At the 2013 annual meeting of shareholders, approximately 68% of the votes represented at the meeting and entitled to vote on
the advisory vote on executive compensation approved Pier 1 Imports’ NEO compensation as disclosed in the proxy statement.
For the 2011 and 2012 annual meetings of shareholders, approval percentages were 95% and 96%, respectively. While it was
clear that the majority of shareholders supported the executive compensation practices of Pier 1 Imports, the approval
percentage was not as high as it had been in past years. The board of directors and compensation committee were
disappointed by the results of the 2013 advisory vote, particularly in light of the outstanding performance of Pier 1 Imports’
common stock over the same period (one- and three-year TSR of 38% and 273%, respectively).

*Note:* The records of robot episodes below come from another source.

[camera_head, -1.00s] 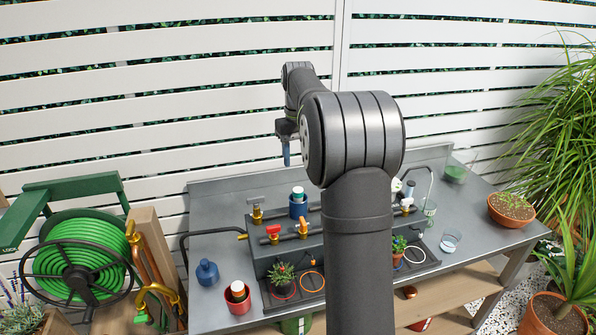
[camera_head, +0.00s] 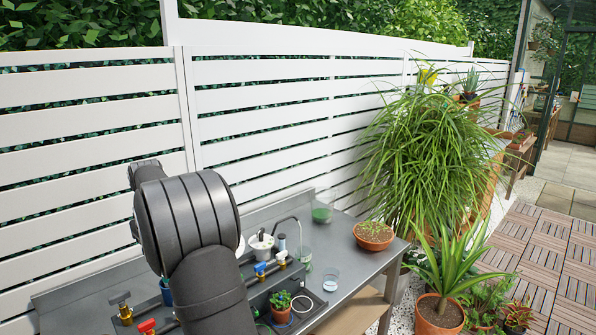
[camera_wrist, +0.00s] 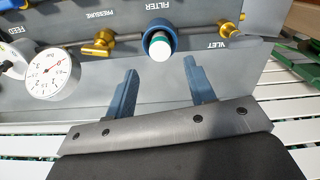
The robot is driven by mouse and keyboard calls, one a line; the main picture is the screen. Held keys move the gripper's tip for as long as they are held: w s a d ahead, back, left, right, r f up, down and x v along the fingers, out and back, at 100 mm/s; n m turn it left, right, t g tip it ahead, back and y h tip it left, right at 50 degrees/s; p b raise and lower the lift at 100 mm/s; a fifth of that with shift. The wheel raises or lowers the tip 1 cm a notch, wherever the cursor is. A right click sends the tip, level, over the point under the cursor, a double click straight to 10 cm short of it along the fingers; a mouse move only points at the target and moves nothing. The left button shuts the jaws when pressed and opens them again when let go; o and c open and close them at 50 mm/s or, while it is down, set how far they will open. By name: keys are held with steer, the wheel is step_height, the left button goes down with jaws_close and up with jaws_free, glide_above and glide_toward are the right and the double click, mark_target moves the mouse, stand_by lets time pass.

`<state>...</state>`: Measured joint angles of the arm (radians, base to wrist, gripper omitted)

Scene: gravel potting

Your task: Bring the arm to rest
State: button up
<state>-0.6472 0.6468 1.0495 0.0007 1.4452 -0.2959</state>
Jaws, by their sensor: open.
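My gripper (camera_wrist: 160,95) shows in the wrist view with its two blue fingers apart and nothing between them. It is above the grey bench, facing the panel (camera_wrist: 85,20) marked FEED, PRESSURE and FILTER. A white and green capped cartridge in a blue holder (camera_wrist: 159,42) lies beyond the fingertips, apart from them. In the head view my arm rises over the grey bench (camera_head: 90,284), and the gripper itself is hidden or out of frame there.
A pressure gauge (camera_wrist: 52,76) and brass valves (camera_wrist: 100,44) line the panel. A white slatted fence (camera_head: 270,105) stands behind.

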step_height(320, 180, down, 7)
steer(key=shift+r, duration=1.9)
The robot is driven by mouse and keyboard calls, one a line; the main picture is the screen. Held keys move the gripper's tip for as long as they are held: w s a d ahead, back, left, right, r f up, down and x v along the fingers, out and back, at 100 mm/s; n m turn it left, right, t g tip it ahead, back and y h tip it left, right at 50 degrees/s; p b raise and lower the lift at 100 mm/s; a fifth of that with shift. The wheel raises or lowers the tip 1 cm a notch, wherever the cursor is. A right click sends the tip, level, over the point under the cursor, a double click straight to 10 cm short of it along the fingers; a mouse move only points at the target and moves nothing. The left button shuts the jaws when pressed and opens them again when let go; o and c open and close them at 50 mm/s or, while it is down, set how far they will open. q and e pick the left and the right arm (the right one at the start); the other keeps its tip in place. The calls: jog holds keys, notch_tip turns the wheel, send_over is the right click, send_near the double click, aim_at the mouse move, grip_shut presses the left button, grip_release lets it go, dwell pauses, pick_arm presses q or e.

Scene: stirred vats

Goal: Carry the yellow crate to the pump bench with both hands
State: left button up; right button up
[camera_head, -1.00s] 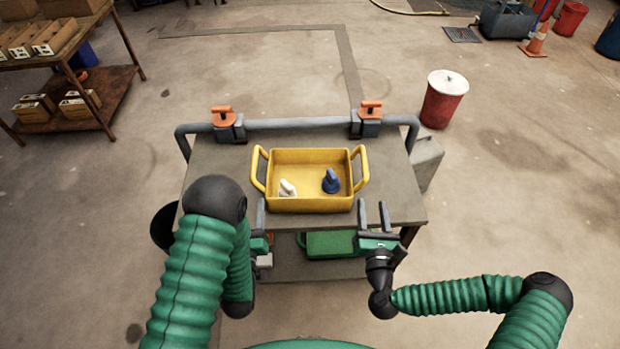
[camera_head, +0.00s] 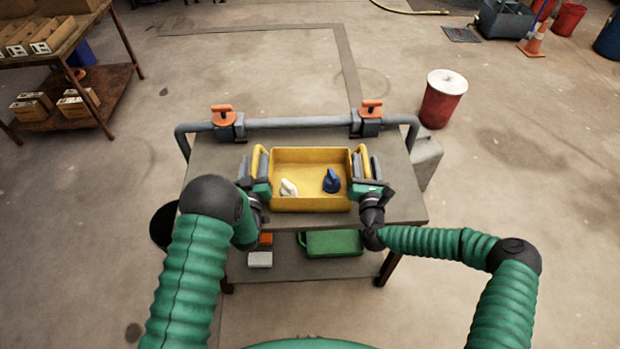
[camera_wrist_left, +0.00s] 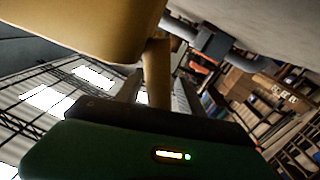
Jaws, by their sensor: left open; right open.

Given the fiscal 2013 say-on-pay results, the board of directors and management engaged in a series of substantial discussions
and deliberations about Pier 1 Imports’ compensation philosophy and executive compensation practices, exploring further
changes to the program. The board of directors encouraged management to expand its engagement with shareholders to better
understand their views on Pier 1 Imports’ executive compensation practices.
Management reached out to shareholders representing approximately 74% of the shares of Pier 1 Imports’ common stock to
seek their input and feedback on Pier 1 Imports’ executive compensation practices. The outreach efforts led to several
discussions with shareholders. Highlights of those discussions are summarized as follows:
Shareholders are very interested in Pier 1 Imports’ alignment between executive compensation practices and business results,
expecting above-market pay for above-market performance and similar reductions to pay if Pier 1 Imports does not deliver
business results.
Shareholders want to see a majority of pay packages based on performance metrics that translate into share price
performance.
Shareholders prefer more than a single metric for awarding short- and long-term incentives.
Shareholders are pleased with the recent changes, as noted below, which Pier 1 Imports has taken with respect to its
executive compensation programs.
Shareholders were appreciative of the 3-year and 5-year TSR of Pier 1 Imports.